Task directions: Make an exact copy of the records, dropping all pictures.

Records for processing:
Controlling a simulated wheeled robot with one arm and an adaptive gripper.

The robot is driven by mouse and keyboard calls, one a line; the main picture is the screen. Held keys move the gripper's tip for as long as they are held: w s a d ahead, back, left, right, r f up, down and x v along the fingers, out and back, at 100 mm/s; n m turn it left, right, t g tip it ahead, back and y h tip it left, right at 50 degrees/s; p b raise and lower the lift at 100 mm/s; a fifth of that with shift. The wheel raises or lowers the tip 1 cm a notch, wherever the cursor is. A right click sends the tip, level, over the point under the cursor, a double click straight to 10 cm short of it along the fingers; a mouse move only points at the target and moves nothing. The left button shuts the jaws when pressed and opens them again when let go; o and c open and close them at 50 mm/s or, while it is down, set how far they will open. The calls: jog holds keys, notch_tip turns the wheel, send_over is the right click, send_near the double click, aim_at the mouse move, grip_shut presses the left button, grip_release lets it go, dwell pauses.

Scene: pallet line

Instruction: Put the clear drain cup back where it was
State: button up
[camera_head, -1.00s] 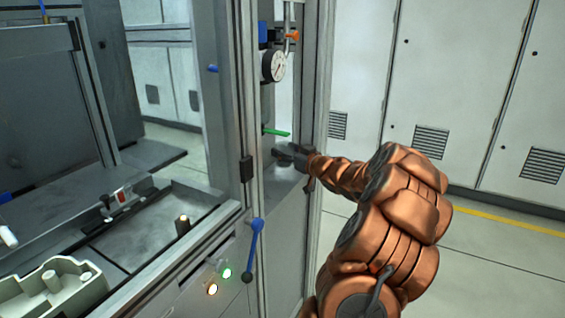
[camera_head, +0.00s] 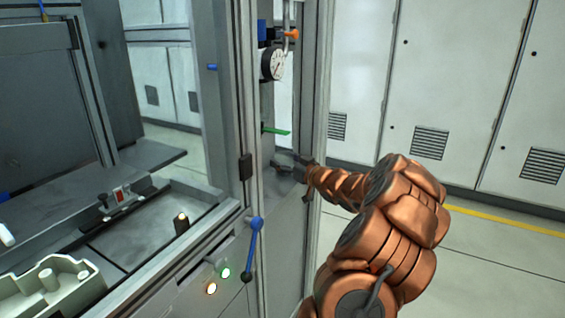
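My gripper (camera_head: 287,167) reaches into the narrow bay in the machine's side column, low behind the front post. It is small and dark here, and the post and shadow hide its fingertips. I cannot tell whether it is open or shut. I cannot make out the clear drain cup in this view. Above my gripper in the same bay are a green lever (camera_head: 275,131), a round pressure gauge (camera_head: 272,64) and a blue fitting (camera_head: 265,33) with an orange-red knob (camera_head: 291,34).
A pale moulded part (camera_head: 50,290) lies at lower left. Grey cabinets (camera_head: 450,90) stand behind; the floor at right is clear.

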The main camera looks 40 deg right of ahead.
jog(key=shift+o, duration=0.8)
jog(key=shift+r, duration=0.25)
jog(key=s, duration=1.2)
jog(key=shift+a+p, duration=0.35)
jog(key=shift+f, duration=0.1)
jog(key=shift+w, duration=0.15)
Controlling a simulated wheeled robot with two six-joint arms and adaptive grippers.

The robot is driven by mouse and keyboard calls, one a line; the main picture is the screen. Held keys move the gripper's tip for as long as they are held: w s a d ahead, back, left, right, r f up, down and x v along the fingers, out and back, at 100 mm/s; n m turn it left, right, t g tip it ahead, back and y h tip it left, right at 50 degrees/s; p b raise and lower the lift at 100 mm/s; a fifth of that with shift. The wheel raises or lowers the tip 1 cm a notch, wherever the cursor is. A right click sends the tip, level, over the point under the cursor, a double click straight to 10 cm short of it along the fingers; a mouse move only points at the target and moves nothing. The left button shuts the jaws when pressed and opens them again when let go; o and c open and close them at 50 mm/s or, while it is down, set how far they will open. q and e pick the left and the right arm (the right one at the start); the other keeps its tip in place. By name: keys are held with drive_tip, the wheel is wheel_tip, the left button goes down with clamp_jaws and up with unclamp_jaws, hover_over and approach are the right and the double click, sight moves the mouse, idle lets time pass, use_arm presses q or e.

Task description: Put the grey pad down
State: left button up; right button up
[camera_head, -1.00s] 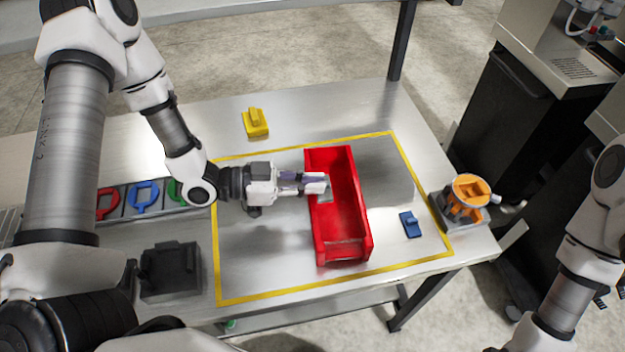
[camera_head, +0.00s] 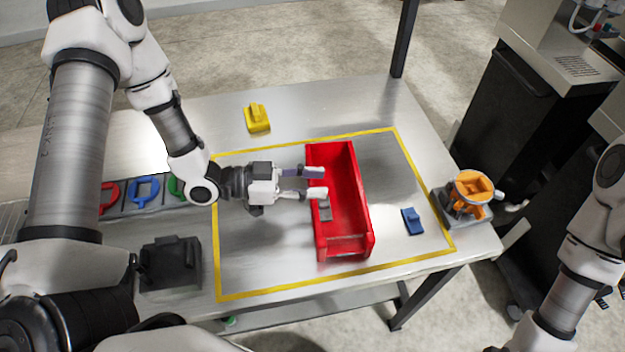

Task response:
Controlling a simulated wheeled robot with one arm and an adaptive gripper.

The robot is driven by mouse and keyboard calls, one a line; the main picture is the screen. Held keys move the gripper's tip for as long as they are held: w s a d ahead, back, left, right, r f up, down and x v along the fingers, out and back, at 100 mm/s; n m turn it left, right, t g tip it ahead, back and y h tip it left, right at 50 degrees/s; p b raise and lower the lift at 100 mm/s; a fifth of that with shift. The wheel raises or lowers the tip 1 cm a notch, wherever the cursor is. A right click sends the tip, level, over the point under the cursor, a double click straight to 10 cm short of it along the fingers; a mouse move only points at the target and moves nothing. The left button shuts the jaws when pressed and opens them again when let go; o and c open and close them at 50 mm/s or, while it is down, set how far they will open. The calls: jog holds keys, notch_tip turns the wheel, send_over is the right click, send_near the double click, aim_at the mouse move, grip_shut presses the left button, grip_release lets it go, dwell pauses.

Scene: pallet line

Instruction: Put the clear drain cup back where it was
State: button up
[camera_head, -1.00s] 
[camera_head, +0.00s] 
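My gripper (camera_head: 287,167) reaches into the narrow bay in the machine's side column, low behind the front post. It is small and dark here, and the post and shadow hide its fingertips. I cannot tell whether it is open or shut. I cannot make out the clear drain cup in this view. Above my gripper in the same bay are a green lever (camera_head: 275,131), a round pressure gauge (camera_head: 272,64) and a blue fitting (camera_head: 265,33) with an orange-red knob (camera_head: 291,34).
A pale moulded part (camera_head: 50,290) lies at lower left. Grey cabinets (camera_head: 450,90) stand behind; the floor at right is clear.

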The main camera looks 40 deg right of ahead.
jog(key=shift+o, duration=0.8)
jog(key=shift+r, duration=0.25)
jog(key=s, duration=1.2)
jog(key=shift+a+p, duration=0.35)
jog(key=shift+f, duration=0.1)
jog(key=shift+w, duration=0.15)
Controlling a simulated wheeled robot with two six-joint arms and adaptive grippers.

The robot is driven by mouse and keyboard calls, one a line; the main picture is the screen. Held keys move the gripper's tip for as long as they are held: w s a d ahead, back, left, right, r f up, down and x v along the fingers, out and back, at 100 mm/s; n m turn it left, right, t g tip it ahead, back and y h tip it left, right at 50 degrees/s; p b raise and lower the lift at 100 mm/s; a fifth of that with shift. The wheel raises or lowers the tip 1 cm a notch, wherever the cursor is. A right click sends the tip, level, over the point under the cursor, a double click straight to 10 cm short of it along the fingers; a mouse move only points at the target and moves nothing. The left button shuts the jaws when pressed and opens them again when let go; o and c open and close them at 50 mm/s or, while it is down, set how far they will open. q and e pick the left and the right arm (the right one at the start); the other keeps its tip in place. By name: keys are held with drive_tip, the wheel is wheel_tip, the left button goes down with clamp_jaws and up with unclamp_jaws, hover_over and approach are the right and the double click, sight moves the mouse, idle lets time pass, use_arm presses q or e.

Task description: Put the grey pad down
State: left button up; right button up
[camera_head, -1.00s] 
[camera_head, +0.00s] 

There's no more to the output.